=== DATASET ENTRIES ===

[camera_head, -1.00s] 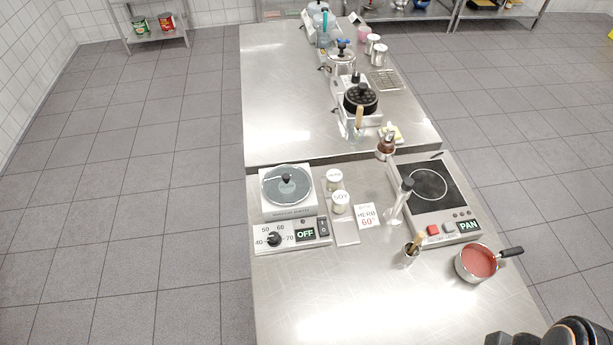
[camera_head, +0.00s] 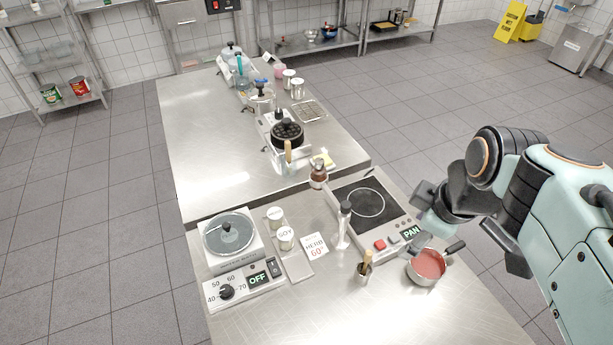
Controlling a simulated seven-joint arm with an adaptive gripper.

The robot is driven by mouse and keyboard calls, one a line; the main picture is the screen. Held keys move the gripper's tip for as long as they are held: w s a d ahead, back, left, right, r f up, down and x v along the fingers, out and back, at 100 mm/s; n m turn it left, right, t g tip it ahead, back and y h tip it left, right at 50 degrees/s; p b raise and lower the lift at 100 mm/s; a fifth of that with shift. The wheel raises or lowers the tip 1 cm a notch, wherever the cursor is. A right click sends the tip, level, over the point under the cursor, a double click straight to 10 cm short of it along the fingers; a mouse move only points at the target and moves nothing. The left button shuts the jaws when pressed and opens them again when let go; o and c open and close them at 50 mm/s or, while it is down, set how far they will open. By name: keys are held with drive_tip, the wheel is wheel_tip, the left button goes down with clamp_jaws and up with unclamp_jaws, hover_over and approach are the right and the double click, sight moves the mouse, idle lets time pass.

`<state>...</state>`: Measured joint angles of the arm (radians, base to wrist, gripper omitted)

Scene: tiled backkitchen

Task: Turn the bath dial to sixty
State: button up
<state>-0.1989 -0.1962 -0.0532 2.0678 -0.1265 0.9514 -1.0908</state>
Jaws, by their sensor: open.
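The bath dial (camera_head: 227,292) is a black knob on the white front panel of the water bath (camera_head: 236,262) at the left of the near steel table. The numbers 40, 50, 60 and 70 are printed around it. Its pointer is too small to read for certain. Beside it are a sign reading OFF (camera_head: 257,279) and a rocker switch (camera_head: 274,268). My gripper (camera_head: 421,215) is at the right, over the hot plate's right side and near the red pan, well apart from the dial. It appears open and empty, partly hidden by its own links.
A card reading HERB 60° (camera_head: 315,246) lies right of the white jars (camera_head: 286,238). The front table surface is clear.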

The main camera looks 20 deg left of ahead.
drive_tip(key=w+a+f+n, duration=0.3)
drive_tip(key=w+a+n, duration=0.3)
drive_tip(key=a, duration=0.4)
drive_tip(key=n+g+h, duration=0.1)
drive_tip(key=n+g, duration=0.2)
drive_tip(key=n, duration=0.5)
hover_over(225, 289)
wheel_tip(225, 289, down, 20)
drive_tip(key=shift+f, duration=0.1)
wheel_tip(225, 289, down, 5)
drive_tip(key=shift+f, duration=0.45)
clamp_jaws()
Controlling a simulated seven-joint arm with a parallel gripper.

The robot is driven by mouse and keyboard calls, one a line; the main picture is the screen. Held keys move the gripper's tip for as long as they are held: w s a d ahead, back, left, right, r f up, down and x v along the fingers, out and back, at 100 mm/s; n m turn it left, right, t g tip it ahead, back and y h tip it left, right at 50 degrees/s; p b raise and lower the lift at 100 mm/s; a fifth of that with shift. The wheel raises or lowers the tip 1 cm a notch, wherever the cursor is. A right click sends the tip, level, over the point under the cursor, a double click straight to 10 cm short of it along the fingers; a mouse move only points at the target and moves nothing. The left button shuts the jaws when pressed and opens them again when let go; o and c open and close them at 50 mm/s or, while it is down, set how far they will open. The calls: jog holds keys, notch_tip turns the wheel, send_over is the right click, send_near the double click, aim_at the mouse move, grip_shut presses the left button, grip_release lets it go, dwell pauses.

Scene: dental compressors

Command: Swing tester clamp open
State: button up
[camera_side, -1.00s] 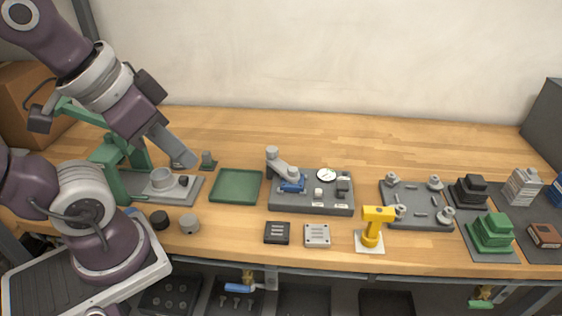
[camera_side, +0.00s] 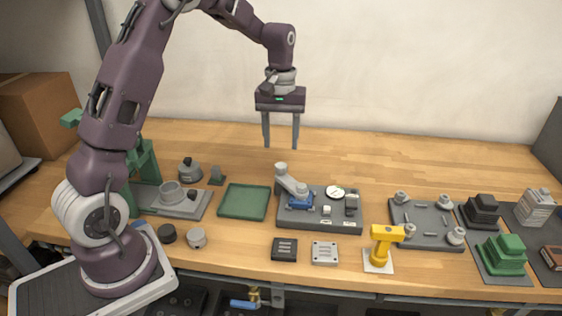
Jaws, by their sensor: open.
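The tester (camera_side: 320,220) is a dark grey plate in the middle of the bench, with a white round gauge (camera_side: 335,192) on it. Its clamp (camera_side: 291,183) is a light grey arm that reaches from a post at the back left down over a blue part (camera_side: 300,201). The clamp's end lies at or just above the blue part; I cannot tell if they touch. My gripper (camera_side: 281,146) is open and empty, its two fingers pointing down. It hangs above and behind the clamp, apart from it.
A green tray (camera_side: 245,203) lies left of the tester. A green press (camera_side: 142,170) with a grey base stands further left. A yellow tool (camera_side: 382,247) stands at front right. Dark (camera_side: 284,249) and light (camera_side: 324,252) square plates lie in front. A grey parts plate (camera_side: 427,224) is right.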

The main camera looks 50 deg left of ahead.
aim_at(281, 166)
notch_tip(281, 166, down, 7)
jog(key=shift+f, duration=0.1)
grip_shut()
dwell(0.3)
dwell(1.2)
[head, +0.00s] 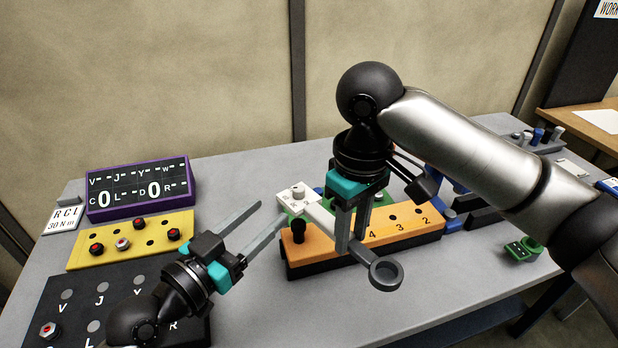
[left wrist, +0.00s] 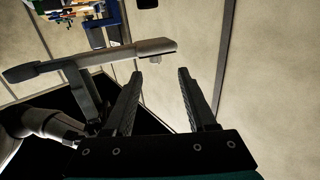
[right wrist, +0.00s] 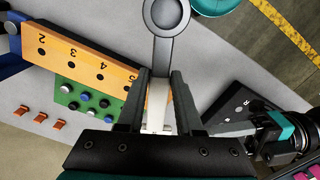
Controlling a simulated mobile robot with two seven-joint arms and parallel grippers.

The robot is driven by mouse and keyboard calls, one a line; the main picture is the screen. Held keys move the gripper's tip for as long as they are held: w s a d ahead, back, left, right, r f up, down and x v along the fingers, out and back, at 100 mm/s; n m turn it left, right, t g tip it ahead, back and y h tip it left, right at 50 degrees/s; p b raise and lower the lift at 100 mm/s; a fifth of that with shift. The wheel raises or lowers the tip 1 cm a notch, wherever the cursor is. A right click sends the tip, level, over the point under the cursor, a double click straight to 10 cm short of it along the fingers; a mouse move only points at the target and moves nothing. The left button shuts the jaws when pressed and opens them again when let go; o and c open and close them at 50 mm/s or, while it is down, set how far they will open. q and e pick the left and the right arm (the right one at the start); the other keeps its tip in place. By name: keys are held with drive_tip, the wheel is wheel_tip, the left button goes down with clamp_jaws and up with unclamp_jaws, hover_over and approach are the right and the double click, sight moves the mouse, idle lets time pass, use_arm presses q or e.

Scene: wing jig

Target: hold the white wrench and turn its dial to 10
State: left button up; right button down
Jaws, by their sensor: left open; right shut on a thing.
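The white wrench (head: 317,213) is held by my right gripper (head: 351,250), which is shut on its handle above the orange block. Its white head with small markings points left and its dark ring end points toward the front right. In the right wrist view the wrench (right wrist: 157,104) lies between the fingers. My left gripper (head: 272,209) is open and empty, its fingertips just left of the white head and apart from it. In the left wrist view the wrench (left wrist: 150,49) crosses beyond the open fingers (left wrist: 160,73). The dial's setting is too small to read.
The orange block (head: 408,228) with numbered holes and a black knob stands below the wrench. A purple display board (head: 137,214), an "RCL 30 Nm" card (head: 64,219), a yellow board (head: 150,246) with several fasteners and a dark lettered board (head: 68,310) lie left. Bare grey table shows in front.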

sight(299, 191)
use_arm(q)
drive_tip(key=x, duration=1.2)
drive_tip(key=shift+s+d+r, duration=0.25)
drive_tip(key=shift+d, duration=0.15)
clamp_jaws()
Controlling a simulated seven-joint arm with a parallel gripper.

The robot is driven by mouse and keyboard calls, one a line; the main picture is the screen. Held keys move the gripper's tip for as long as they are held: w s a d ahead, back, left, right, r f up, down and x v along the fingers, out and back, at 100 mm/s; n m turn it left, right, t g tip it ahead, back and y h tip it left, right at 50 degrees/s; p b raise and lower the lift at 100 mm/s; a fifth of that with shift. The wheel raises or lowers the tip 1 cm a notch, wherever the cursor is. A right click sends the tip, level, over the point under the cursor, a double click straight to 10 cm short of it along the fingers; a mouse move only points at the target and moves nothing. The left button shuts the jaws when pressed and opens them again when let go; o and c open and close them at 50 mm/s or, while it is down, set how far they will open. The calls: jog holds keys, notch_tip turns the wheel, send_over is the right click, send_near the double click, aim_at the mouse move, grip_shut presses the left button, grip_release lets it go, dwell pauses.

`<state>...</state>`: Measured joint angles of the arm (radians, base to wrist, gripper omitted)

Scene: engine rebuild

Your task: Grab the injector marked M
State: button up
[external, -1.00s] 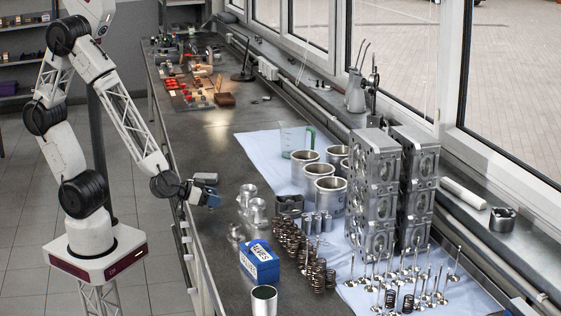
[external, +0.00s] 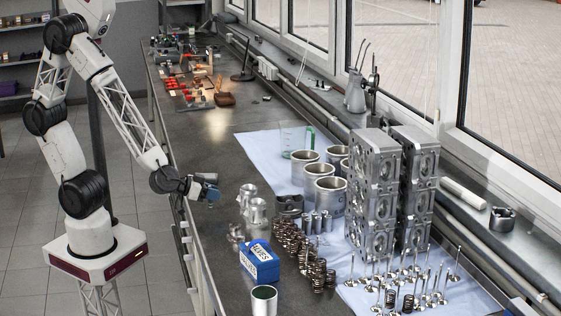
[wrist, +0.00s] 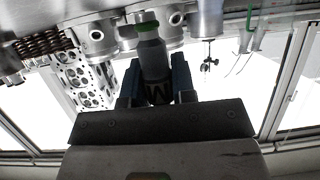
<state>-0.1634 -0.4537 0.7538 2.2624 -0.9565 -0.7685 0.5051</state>
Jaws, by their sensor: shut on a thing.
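My gripper (external: 208,190) is above the near left edge of the bench, left of the silver metal parts. In the wrist view my gripper (wrist: 155,82) is shut on the injector marked M (wrist: 152,58). The injector is a grey cylinder with a green band near its far end. A dark M shows at its lower end, partly hidden between the blue-grey fingers. In the external view the held injector is too small to make out clearly.
Silver metal parts (external: 254,210) stand right of my gripper. A blue VALVES box (external: 260,262), coil springs (external: 290,240), cylinder liners (external: 325,195) and tall engine heads (external: 375,185) crowd the near bench. The bench top (external: 205,150) behind my gripper is clear.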

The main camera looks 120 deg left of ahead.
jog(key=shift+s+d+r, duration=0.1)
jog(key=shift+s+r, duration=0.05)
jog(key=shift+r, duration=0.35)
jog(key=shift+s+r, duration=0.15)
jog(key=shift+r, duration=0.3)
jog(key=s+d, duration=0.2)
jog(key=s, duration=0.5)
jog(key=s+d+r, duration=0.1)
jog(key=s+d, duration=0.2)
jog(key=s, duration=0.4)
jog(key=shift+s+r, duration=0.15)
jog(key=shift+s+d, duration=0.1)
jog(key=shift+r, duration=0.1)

===

**SHORT TASK:**
Copy each line of the listing that contains the string "simulated".

**ANSWER TO THE PROBLEM:**
Controlling a simulated seven-joint arm with an adaptive gripper.
Controlling a simulated seven-joint arm with a parallel gripper.
Controlling a simulated mobile robot with two seven-joint arms and parallel grippers.
Controlling a simulated seven-joint arm with a parallel gripper.

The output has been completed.